Saved entries
== == ==
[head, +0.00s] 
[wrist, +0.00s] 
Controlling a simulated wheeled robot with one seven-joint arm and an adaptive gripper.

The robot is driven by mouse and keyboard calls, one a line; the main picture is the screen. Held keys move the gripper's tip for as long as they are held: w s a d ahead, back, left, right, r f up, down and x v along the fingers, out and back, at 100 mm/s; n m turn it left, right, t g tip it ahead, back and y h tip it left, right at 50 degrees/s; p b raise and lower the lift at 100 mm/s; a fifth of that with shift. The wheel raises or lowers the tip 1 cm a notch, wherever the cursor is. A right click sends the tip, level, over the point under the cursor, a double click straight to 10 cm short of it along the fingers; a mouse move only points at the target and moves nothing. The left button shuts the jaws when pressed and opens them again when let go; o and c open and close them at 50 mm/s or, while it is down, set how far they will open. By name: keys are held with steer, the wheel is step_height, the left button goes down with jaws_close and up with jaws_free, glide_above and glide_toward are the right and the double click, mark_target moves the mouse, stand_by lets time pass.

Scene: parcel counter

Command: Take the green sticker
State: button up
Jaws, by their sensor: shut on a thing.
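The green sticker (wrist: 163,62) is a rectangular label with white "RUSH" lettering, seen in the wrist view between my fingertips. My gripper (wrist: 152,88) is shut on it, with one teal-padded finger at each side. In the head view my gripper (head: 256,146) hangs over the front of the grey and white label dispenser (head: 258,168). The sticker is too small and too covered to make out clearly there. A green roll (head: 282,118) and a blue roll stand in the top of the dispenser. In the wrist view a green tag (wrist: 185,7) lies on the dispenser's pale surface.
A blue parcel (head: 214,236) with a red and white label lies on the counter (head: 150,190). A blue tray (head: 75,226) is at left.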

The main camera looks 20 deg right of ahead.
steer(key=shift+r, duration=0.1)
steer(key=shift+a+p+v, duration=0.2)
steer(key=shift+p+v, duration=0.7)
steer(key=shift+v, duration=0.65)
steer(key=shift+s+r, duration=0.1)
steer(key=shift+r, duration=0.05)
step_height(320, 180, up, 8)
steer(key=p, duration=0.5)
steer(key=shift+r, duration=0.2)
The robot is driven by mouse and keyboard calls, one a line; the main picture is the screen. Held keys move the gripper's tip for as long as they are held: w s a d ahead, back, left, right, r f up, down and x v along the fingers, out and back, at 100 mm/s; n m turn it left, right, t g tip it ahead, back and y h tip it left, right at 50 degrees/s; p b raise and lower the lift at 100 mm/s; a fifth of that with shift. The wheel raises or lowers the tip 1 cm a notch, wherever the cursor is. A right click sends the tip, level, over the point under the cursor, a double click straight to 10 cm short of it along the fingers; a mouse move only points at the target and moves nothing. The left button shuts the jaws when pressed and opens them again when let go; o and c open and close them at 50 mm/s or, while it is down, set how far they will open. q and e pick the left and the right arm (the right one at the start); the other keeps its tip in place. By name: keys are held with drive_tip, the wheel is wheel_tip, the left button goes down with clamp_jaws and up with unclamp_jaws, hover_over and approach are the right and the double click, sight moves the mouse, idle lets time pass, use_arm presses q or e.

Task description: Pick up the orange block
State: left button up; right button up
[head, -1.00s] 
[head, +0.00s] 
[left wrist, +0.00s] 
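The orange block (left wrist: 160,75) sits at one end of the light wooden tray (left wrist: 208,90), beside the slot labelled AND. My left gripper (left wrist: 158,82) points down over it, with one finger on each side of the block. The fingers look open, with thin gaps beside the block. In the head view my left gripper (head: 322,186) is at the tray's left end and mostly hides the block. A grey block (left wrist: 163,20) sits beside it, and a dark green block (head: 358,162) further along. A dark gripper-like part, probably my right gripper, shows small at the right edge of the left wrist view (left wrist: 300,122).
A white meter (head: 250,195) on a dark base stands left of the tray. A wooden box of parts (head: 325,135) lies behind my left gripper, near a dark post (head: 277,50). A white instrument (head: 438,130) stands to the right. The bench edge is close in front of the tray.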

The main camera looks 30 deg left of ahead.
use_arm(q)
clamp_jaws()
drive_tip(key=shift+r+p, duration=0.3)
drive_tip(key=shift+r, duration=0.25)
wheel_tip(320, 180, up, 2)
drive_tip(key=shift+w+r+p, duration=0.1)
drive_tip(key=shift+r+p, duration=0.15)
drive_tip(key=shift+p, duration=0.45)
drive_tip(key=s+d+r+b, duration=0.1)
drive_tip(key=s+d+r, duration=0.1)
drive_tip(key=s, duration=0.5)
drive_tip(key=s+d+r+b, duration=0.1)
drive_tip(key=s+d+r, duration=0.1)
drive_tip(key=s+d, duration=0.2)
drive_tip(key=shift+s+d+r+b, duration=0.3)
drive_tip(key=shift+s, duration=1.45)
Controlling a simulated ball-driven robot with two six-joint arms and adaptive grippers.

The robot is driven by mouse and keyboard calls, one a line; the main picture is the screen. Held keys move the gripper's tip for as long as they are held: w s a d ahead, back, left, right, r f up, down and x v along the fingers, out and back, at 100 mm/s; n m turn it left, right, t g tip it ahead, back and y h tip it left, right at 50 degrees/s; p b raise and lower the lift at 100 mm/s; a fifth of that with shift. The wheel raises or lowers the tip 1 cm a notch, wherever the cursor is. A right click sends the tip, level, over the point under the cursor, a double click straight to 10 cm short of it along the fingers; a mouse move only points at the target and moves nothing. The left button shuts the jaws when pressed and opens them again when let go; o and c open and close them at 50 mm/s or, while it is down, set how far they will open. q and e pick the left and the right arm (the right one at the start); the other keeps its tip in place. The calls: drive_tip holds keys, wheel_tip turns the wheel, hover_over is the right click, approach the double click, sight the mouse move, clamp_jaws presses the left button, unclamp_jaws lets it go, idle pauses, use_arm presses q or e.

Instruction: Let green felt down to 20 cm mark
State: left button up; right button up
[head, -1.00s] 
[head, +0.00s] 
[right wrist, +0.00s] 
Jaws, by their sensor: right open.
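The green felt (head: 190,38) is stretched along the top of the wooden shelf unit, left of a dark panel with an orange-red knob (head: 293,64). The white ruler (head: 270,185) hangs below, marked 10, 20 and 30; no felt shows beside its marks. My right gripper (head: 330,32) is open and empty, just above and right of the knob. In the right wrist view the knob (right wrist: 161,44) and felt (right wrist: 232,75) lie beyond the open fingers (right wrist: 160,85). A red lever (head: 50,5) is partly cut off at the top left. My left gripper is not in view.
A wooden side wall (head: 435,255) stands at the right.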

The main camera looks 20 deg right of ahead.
== == ==
EXERCISE BRIEF: Exactly as they stand, set down the lines from the top of the data through the line with "Controlling a simulated wheeled".

RIGHT ANSWER:
[head, +0.00s] 
[wrist, +0.00s] 
Controlling a simulated wheeled robot with one seven-joint arm and an adaptive gripper.

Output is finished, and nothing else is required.